What did they think the movie was going to be about?

After watching a news report about two obese women losing a lawsuit against McDonald's for making them fat, Spurlock decides on an experiment: if the food is not unhealthy, you ought to be able to eat it every day, right? So, Spurlock, who starts off the picture of health, embarks on a month-long Big Mac Attack --- three meals a day at Mickie D's, every day --- to see what it does to his body. What he learns as he takes weekly measurements of his triglycerides, and as he looks into the cultural forces that encourage obesity, horrifies him. The maw of hell is chomping on a large order of fries.

Now, some people have accused him of exposing the obvious --- it's no secret that greasy food every day will eventually kill you. Still, I've told many people that I think Spurlock's film was better than Michael Moore's "Fahrenheit 9/11." Moore raises good questions in a public arena, despite his playing a little loose with the details --- and really, why not ask the unfair questions, when all the fair and polite ones have failed to yield any answers?

But for me, "Fahrenheit 9/11" lacks what really elevates "Super Size Me:" a strong satisfying sense of narrative.

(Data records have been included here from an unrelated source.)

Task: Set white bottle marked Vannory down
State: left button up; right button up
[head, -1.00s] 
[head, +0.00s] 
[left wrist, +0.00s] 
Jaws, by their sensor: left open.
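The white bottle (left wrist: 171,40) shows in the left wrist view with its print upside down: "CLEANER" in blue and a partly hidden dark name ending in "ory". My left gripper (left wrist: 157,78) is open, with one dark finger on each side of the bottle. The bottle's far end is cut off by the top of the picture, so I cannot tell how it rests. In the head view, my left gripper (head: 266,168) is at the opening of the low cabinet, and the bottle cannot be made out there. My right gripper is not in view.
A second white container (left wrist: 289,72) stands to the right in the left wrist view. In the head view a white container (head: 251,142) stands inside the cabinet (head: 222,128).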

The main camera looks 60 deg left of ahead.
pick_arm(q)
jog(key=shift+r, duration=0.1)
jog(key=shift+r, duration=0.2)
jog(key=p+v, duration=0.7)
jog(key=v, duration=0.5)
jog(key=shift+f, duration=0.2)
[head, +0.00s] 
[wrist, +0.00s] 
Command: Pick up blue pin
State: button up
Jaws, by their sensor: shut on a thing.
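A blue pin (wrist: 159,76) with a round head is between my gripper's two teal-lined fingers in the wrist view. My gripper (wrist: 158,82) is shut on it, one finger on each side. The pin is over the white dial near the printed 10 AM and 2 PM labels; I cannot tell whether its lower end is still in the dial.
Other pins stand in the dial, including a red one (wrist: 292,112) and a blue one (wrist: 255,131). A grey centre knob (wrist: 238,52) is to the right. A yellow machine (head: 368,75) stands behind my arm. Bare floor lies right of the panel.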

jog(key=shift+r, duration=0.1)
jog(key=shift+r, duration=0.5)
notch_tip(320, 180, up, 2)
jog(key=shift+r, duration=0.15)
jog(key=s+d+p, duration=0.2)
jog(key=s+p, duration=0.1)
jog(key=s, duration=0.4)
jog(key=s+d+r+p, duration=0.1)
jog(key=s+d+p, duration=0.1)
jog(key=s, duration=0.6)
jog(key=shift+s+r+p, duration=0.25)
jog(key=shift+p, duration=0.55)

Spurlock's gradual realization that he's poisoning his body is like watching some B-movie scientist slowly realizing that his experiment has turned against him. And badly. His examination of the culture that makes bad fast food more convenient than healthy grub is like watching the hero of a horror film realize that how deep he is in the pit of hell and the futility of escape. Spurlock has turned the mundane into the epic.

He does so with a fun and humane style that evokes "Sesame Street" and TV commercials rather than "60 Minutes." And when you watch Spurlock interview other people, it's telling and refreshing that he seeks not to attack, but to understand. It's a type of interviewing that, if used correctly, gives people enough rope to hang themselves. This engaging style of documentary reinforces, rather than downplays, the enormity of banal evil.